- _Exercise aim_: Determine how many lines include the string "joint". Output that number only.

[Start Data for the task]

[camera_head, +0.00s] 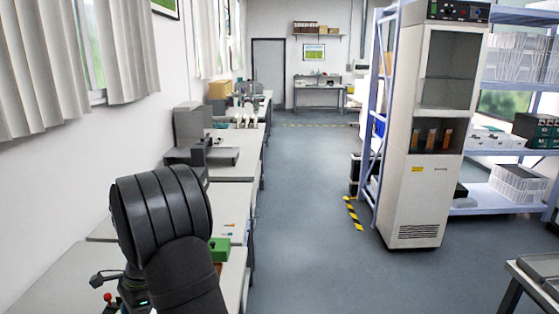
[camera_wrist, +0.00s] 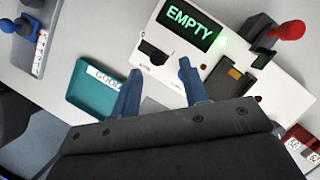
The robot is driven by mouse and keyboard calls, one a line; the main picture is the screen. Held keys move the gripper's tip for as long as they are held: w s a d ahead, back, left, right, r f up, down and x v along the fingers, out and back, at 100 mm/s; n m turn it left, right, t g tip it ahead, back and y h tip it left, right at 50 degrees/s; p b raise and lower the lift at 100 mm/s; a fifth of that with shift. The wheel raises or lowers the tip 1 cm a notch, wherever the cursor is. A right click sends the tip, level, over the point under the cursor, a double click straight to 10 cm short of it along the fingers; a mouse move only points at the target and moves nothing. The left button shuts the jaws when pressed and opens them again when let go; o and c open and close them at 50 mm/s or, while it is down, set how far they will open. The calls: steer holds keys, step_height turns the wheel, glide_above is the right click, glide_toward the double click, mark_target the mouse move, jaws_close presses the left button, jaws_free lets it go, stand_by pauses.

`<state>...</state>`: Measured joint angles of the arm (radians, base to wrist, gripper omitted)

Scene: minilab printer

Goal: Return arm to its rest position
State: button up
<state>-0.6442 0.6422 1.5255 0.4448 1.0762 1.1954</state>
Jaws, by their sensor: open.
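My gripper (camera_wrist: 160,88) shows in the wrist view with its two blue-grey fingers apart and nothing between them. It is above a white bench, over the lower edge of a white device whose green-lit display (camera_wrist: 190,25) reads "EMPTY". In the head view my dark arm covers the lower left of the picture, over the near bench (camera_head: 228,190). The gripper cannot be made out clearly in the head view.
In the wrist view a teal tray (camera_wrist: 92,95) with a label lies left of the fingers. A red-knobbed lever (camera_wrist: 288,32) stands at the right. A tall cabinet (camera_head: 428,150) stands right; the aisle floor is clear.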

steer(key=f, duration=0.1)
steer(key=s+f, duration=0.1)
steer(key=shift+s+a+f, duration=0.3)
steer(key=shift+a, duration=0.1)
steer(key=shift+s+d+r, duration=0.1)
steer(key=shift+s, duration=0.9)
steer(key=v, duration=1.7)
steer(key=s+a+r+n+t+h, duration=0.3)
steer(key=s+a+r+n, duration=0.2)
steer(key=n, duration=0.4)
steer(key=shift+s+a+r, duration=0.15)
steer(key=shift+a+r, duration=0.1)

[End Data for the task]
[Start Data for the task]

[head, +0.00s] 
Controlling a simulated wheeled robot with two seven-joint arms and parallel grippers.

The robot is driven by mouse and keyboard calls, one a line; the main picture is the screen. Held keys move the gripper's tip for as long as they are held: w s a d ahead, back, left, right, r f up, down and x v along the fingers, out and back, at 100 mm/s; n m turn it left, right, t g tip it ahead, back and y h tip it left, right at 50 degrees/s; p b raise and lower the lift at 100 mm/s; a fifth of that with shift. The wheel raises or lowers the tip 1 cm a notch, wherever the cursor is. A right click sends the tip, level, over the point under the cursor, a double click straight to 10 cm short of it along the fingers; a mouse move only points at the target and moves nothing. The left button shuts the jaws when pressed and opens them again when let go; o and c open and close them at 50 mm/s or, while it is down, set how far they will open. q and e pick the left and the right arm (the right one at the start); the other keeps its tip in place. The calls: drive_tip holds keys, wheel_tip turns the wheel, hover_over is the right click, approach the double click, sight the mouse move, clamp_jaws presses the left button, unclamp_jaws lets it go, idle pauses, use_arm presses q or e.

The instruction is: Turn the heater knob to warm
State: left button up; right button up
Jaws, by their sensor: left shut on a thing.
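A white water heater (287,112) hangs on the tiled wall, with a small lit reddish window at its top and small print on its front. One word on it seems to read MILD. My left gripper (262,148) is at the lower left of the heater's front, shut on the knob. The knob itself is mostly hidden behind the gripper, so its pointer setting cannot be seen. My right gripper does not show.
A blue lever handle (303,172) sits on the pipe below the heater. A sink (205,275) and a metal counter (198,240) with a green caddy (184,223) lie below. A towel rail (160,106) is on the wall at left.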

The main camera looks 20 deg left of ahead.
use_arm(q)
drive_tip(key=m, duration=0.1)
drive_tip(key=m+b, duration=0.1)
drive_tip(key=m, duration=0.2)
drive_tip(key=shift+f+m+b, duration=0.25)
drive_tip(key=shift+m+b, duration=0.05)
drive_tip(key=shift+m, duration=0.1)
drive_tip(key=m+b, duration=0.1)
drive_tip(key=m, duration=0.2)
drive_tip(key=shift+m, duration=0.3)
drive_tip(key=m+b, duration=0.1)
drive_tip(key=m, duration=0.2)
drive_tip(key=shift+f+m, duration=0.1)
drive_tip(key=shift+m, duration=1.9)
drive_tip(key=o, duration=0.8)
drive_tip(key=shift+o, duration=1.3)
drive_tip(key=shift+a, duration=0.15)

[End Data for the task]

- _Answer to this problem_: 2